Trained as a product designer at the Higher School of Arts Arnhem in the Netherlands and later in designer Ron Arad’s Design Products Masters programme at the Royal College of Art in London between 2001 and 2003, ten Bhömer is an unconventional footwear designer. Her first footwear project, a pair of tarpaulin shoes made from single pieces of industrial fabric folded over a wooden sole (2001), was the beginning of her research into reinventing the silhouette of the shoe through a process of obscurement and abstraction. “In those days, I approached the design of a shoe as an architectural problem, I was interested in how the aesthetics of footwear can be reconsidered,” says ten Bhömer. But her research at Kingston is concerned with construction and methodology, rather than aesthetics. “In my new project I want to re-imagine the typology of women’s shoes, and in order to do that I have to reinvent the process by which footwear is made,” she explains.

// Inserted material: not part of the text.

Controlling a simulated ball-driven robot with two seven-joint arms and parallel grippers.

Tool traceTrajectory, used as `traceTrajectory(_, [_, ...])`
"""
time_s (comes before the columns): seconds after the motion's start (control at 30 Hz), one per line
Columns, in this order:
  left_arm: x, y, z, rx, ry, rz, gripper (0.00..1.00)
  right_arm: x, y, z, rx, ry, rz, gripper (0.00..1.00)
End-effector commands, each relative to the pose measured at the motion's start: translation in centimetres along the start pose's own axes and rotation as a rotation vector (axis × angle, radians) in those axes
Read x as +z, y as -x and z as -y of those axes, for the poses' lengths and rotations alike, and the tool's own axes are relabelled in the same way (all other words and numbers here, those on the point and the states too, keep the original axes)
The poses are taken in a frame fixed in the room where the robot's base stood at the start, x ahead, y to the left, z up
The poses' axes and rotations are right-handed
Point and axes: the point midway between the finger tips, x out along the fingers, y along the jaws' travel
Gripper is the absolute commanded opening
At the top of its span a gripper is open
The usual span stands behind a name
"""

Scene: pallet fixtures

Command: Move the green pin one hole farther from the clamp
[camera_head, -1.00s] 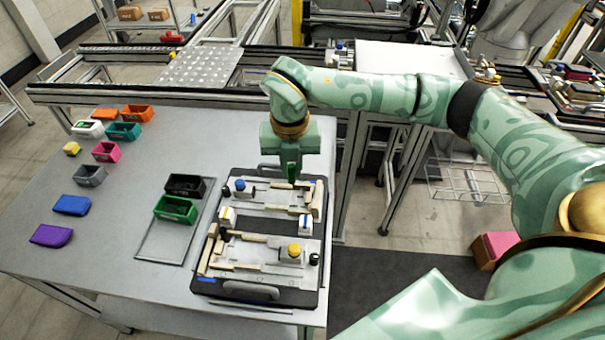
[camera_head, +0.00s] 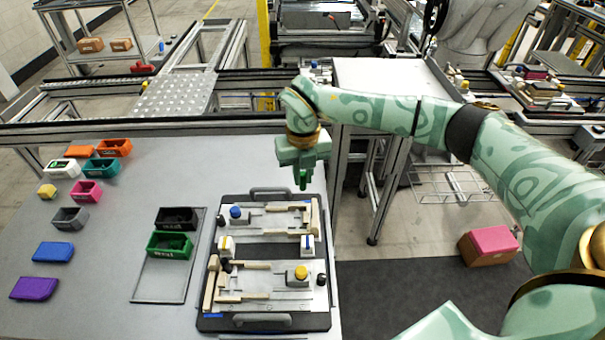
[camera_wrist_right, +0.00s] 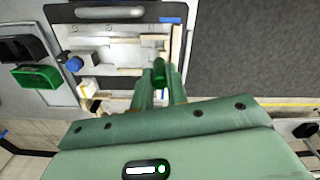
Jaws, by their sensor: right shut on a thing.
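My right gripper (camera_head: 303,170) is shut on the green pin (camera_head: 303,180) and holds it above the far right end of the dark pallet (camera_head: 263,322). In the right wrist view, the green pin (camera_wrist_right: 159,72) stands out between the fingertips, over the fixture's pale bars. Blue (camera_head: 235,212) and yellow (camera_head: 301,272) knobs sit on the pallet's two plates; I cannot tell which belongs to the clamp. The holes are too small to make out. My left gripper is not in view.
A green bin (camera_head: 169,246) and a black bin (camera_head: 177,219) stand on a grey tray (camera_head: 158,288) left of the pallet. Several coloured bins and blocks lie farther left. The table's right edge is close beside the pallet.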

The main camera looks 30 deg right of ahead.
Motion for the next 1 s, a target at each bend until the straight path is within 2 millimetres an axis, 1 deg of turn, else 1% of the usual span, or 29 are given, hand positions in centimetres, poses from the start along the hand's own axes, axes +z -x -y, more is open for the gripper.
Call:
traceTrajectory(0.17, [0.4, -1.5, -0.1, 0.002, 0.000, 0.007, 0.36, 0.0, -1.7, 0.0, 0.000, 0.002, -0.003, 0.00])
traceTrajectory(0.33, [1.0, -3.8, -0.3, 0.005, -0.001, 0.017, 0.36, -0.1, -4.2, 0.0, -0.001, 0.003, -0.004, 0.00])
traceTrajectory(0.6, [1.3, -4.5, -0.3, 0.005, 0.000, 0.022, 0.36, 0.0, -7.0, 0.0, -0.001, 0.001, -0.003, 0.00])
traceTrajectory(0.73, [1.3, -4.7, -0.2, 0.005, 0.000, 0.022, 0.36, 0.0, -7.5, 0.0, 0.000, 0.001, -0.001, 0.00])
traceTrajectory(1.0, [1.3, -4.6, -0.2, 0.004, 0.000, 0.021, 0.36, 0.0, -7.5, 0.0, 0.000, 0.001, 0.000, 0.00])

Ten Bhömers’ fellowship aims to refresh the footwear debate by adopting a scientific approach. Working with the sports science department in Kingston University, she examined the anatomy and movement of the foot, forming 17 hypotheses about different ways in which a shoe can make contact with the foot and floor. Taking these hypotheses as a starting point, ten Bhömer examines the structural parameters required to support the foot in a high heel position while in motion.
Her research to date was displayed in the exhibition A Measurable Factor Sets the Conditions of its Operation at the Stanley Picker Gallery earlier this year, but it will receive a second showing at the Victoria & Albert museum in London in September. Displayed alongside Material Compulsion were ten Bhömer’s White Prototypes, a series of 3D printed nylon shoe forms that map out combinations of foot and ground contact points. “When the heel of the foot hits the floor when walking barefoot or in flat shoes, it does so on the outside of the foot rather than in the middle,” says ten Bhömer. “So I made a part that creates a contact point for one of the White Prototypes that also hits the floor on the outside side of the foot.” Using pressure mapping techniques, the White Prototypes allow ten Bhömer to scrutinise the act of walking, serving as early tests for her 17 hypotheses. “The White Prototypes provide me with the contact points and, when you connect those, you create a shoe,” she says.
The prototypes seem far from structurally sound, but as with ten Böhmer’s previous designs, what something seems is not necessarily what it is. Her Blackfoldedshoe and Beigefoldedshoe, which are still sold through ten Böhmer’s online boutique, are high heeled shoes made from cut and folded stiffened leather. The shoes seems precarious, yet are strengthened by a metal heel and shank embedded between their sheets of leather. While the metal holds the foot from below, the leather sheets fold around the foot to create the same level of support that any normal shoe would.
Like the Blackfoldedshoe and Beigefoldedshoe, many of the White Prototypes are capable of holding bodyweight, although still seem as if they might collapse when worn. Yet they represent the future of ten Bhömer’s research. “I’m now working on a new version of the test shoes,” she says. “There are so many things that can change the outcome of the tests, such as a lack of abrasion of the plastic parts on the floor, or the inherent strength of the plastic and its connections. What I am planning to do next is go back to the 17 hypotheses and produce test pieces that are more specific to my hypotheses, rather than create an overall uniform system.”
Ten Böhmer’s Stanley Picker fellowship came to a close in February 2013, but Kingston University has now appointed her as a research fellow, a position that runs until 2015. While the results of the research may materialise even later than this, it is the start of this process that signals a real change. The high heeled shoe has long been due an overhaul.